BibTeX is all about "entry", "tag's name" and "tag's content".

> A BibTeX **entry** consists of the type (the word after @), a citation-key and a number of tags which define various characteristics of the specific BibTeX entry. (...) A BibTeX **tag** is specified by its **name** followed by an equals-sign and the **content**.

Source: http://www.bibtex.org/Format/

Note: This library considers "type" and "citation-key" as tags. This behavior can be changed implementing your own Listener (more info at the end of this document).

## Processors

`Processor` is a [callable] that receives an entry as argument and returns a modified entry.

This library contains three main parts:

- `Parser` class, responsible for detecting units inside a BibTeX input;
- `Listener` class, responsible for gathering units and transforming them into a list of entries;
- `Processor` classes, responsible for manipulating entries.

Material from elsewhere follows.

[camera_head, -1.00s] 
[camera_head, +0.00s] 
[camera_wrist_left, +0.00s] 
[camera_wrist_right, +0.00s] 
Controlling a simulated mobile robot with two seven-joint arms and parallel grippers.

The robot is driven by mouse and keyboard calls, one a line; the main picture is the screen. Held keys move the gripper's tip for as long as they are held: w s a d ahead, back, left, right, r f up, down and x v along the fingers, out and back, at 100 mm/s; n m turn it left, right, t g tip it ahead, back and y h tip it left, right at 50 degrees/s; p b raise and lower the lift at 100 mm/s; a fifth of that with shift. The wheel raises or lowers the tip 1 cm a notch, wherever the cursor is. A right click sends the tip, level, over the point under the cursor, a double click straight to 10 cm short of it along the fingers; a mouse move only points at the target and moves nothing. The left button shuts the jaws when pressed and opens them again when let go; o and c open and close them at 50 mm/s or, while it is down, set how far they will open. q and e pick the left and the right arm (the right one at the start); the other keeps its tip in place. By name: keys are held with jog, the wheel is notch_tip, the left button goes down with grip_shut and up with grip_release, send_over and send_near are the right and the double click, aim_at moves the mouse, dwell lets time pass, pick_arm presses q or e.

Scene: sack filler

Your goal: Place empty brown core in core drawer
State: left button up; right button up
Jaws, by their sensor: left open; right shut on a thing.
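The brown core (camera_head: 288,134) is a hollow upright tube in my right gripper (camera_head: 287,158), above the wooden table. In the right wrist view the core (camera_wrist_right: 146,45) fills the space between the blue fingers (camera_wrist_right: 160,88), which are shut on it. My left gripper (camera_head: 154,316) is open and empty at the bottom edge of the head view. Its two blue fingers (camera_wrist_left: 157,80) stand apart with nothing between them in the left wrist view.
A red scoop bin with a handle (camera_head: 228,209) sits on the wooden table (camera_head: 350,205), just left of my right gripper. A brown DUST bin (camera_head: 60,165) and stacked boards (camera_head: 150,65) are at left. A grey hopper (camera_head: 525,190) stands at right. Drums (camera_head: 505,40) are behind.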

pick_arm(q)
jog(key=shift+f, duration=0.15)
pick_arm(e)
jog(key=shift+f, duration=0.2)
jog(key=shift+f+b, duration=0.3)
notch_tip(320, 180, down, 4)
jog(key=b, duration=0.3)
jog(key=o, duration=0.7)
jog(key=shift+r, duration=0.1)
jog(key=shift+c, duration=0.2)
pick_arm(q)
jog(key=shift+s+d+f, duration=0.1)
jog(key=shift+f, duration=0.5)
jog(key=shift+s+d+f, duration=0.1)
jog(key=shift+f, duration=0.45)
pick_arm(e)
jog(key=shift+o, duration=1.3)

Despite you can't configure the `Parser`, you can append as many `Processor` as you want to the `Listener` through `Listener::addProcessor()` before exporting the contents. Be aware that `Listener` provides, by default, these features:

- Found entries are reachable through `Listener::export()` method;
- [Tag content concatenation](http://www.bibtex.org/Format/);
    - e.g. `hello # " world"` tag's content will generate `hello world` [string]
- [Tag content abbreviation handling](http://www.bibtex.org/Format/);
    - e.g. `@string{foo="bar"} @misc{bar=foo}` will make `$entries[1]['bar']` assume `bar` as value
- Publication's type is exposed as `type` tag;
- Citation key is exposed as `citation-key` tag;
- Original entry text is exposed as `_original` tag.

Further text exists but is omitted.